start RECORDS TO PROCESS

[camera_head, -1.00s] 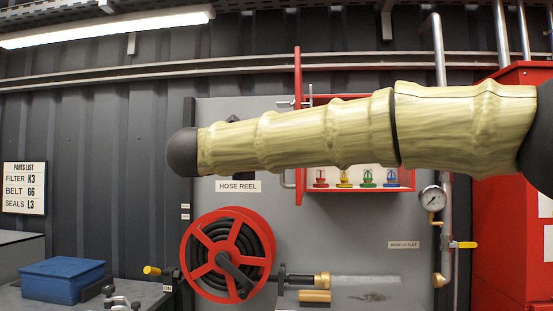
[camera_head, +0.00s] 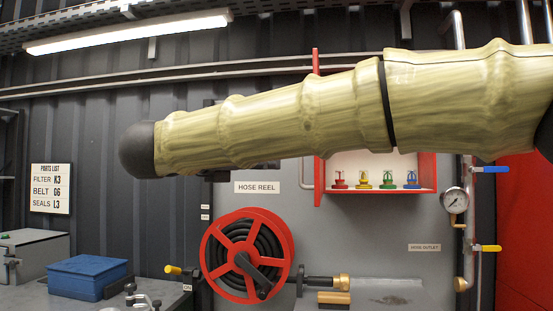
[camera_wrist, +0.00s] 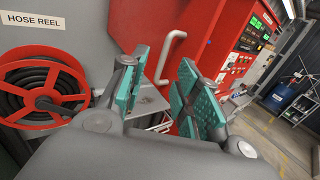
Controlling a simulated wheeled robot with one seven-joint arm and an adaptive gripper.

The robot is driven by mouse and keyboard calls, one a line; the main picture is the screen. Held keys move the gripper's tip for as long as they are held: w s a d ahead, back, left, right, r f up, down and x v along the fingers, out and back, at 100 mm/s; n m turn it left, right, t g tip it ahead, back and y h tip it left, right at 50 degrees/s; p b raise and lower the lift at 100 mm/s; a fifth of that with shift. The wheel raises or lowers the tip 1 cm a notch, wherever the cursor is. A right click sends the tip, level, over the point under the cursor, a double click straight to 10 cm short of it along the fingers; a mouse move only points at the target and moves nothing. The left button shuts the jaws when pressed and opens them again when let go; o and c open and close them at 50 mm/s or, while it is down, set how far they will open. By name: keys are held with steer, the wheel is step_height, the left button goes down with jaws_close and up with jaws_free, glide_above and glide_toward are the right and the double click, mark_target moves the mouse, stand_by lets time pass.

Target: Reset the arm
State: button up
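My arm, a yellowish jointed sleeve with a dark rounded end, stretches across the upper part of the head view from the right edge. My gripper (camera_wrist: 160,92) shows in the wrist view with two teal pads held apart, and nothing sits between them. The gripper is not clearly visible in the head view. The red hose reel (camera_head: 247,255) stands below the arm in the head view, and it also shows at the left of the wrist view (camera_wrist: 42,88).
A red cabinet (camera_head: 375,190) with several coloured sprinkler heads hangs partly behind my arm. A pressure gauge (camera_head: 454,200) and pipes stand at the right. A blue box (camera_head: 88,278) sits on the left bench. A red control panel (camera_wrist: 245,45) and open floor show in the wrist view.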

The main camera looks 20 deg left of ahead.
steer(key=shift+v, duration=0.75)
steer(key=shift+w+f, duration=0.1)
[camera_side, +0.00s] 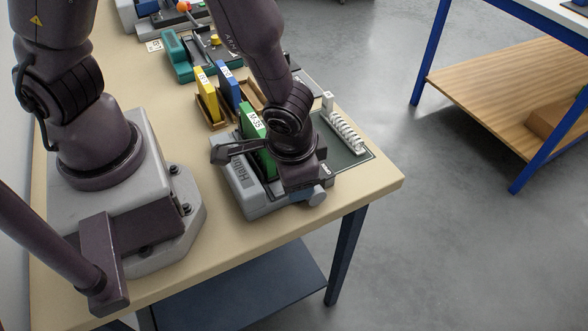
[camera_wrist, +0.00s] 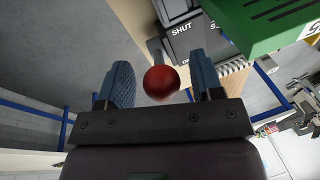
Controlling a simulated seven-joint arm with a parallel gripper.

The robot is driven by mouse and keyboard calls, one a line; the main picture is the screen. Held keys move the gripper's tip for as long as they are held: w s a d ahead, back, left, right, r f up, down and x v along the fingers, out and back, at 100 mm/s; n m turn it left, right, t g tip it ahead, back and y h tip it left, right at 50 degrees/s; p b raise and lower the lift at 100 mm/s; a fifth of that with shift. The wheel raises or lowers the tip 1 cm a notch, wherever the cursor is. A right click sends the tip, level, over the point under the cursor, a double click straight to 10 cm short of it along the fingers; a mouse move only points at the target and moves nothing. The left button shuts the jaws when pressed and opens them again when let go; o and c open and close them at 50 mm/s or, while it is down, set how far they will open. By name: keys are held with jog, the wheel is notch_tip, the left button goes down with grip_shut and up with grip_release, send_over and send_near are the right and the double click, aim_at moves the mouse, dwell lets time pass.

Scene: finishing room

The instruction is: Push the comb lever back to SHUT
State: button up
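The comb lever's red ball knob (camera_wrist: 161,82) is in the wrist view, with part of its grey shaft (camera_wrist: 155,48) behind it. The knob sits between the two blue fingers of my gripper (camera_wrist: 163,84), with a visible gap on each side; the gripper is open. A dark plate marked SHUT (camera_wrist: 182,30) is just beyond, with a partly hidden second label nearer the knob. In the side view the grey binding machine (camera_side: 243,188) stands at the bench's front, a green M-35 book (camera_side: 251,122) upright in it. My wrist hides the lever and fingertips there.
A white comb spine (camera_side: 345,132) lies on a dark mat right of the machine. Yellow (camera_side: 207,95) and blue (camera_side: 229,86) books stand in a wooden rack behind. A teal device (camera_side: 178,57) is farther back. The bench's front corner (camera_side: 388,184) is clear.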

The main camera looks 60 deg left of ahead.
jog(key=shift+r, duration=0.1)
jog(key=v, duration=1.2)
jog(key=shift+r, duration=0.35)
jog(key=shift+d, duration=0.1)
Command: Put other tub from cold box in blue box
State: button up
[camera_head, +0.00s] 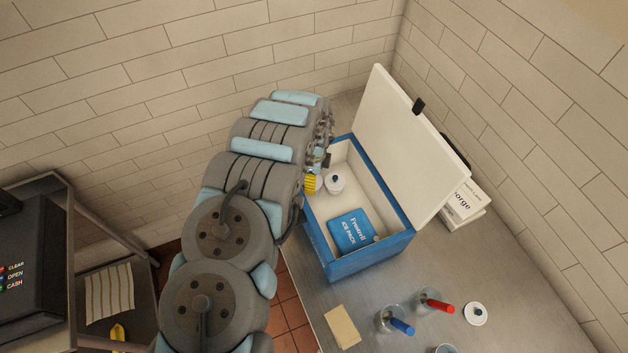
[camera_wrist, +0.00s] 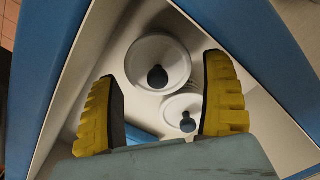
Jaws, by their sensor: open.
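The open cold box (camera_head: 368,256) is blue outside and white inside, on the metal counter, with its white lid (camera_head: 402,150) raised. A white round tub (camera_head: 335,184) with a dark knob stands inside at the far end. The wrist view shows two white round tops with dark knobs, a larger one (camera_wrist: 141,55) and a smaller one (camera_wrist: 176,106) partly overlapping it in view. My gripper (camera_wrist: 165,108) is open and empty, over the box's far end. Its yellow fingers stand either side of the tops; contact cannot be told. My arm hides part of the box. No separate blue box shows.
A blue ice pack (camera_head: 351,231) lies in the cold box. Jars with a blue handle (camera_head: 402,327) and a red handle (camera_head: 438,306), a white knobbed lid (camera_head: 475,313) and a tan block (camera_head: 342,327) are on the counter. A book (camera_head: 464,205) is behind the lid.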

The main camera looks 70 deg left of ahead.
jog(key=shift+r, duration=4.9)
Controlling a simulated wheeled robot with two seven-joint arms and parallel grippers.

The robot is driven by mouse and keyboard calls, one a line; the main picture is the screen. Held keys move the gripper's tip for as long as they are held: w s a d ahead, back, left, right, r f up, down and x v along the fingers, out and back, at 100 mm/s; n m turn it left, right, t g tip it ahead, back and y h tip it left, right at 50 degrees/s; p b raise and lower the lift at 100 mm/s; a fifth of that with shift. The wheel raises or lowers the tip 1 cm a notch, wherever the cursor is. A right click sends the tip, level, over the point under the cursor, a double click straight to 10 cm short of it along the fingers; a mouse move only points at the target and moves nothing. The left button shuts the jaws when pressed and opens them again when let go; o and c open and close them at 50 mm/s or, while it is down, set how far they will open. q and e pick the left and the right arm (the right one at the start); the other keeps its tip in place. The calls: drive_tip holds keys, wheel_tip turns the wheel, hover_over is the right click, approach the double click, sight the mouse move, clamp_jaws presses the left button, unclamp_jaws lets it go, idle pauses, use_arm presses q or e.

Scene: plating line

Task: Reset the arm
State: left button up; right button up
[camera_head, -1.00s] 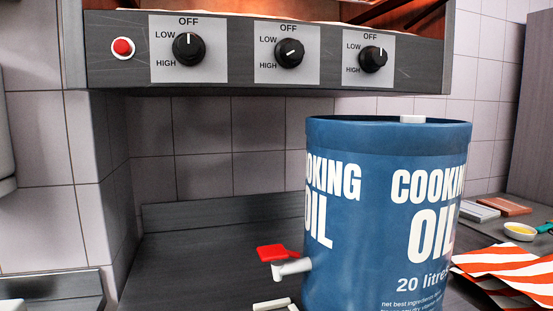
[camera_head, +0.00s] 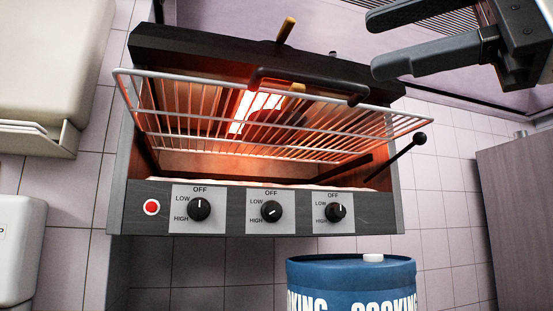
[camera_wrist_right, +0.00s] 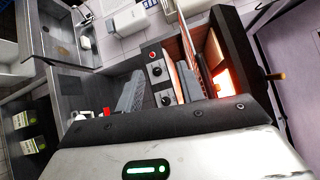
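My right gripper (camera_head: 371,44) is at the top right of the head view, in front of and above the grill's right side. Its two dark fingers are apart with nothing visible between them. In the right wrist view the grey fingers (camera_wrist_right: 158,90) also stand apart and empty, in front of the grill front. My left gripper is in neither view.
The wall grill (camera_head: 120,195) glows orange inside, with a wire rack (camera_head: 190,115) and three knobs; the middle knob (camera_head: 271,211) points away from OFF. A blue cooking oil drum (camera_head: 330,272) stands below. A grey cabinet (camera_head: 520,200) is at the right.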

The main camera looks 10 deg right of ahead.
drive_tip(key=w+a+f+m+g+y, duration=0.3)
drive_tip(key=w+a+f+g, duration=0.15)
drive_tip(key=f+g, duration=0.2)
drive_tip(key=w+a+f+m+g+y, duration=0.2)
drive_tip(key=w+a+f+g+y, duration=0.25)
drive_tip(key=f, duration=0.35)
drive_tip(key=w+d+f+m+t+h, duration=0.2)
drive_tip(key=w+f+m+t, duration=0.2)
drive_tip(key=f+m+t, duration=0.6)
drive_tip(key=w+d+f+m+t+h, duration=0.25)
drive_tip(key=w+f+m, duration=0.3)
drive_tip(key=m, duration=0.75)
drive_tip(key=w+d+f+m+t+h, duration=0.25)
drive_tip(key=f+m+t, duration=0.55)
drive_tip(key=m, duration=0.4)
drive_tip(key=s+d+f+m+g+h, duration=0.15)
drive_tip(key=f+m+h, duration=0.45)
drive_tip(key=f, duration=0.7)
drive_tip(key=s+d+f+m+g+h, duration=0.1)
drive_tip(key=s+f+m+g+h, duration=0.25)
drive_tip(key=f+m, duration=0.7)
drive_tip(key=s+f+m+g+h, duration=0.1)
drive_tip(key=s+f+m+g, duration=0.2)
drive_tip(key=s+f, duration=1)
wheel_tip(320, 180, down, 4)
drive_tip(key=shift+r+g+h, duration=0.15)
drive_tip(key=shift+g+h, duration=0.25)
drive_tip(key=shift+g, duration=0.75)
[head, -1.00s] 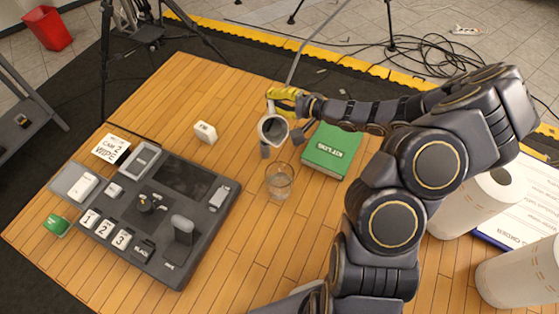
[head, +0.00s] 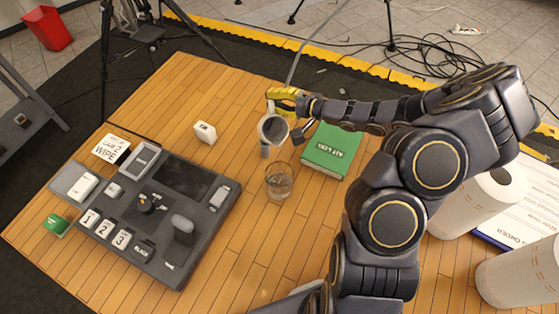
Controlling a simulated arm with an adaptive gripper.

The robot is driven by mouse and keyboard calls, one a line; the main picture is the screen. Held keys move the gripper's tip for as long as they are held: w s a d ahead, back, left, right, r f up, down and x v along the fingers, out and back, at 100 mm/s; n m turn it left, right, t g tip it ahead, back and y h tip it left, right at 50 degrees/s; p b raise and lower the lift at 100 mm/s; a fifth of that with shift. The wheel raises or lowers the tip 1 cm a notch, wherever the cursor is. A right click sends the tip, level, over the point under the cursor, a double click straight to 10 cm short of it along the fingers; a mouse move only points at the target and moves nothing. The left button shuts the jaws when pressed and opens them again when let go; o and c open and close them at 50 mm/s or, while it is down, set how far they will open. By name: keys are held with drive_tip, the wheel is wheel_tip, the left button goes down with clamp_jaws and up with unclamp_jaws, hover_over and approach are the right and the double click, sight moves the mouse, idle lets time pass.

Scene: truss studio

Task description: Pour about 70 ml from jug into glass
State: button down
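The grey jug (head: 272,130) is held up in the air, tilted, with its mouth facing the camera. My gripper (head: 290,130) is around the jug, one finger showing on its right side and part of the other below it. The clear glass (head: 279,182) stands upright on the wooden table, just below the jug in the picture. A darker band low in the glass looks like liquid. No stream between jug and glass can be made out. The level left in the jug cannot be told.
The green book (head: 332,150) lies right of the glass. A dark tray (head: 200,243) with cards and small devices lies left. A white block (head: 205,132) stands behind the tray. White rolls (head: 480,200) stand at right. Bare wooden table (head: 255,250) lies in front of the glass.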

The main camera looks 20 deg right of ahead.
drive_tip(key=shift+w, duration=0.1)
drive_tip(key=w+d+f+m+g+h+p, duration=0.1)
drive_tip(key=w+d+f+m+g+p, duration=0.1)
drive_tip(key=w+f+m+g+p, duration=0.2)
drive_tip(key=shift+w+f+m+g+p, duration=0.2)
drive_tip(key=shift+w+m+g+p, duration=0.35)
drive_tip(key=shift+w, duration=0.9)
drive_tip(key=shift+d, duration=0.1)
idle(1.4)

end RECORDS TO PROCESS

- **SET PROBLEM**
Everything from the first line of the records through the line containing "Controlling a simulated wheeled robot with one" should be reproduced exactly, apart from the pictures.

- **RESULT**
[camera_head, -1.00s] 
[camera_head, +0.00s] 
[camera_wrist, +0.00s] 
Controlling a simulated wheeled robot with one seven-joint arm and an adaptive gripper.

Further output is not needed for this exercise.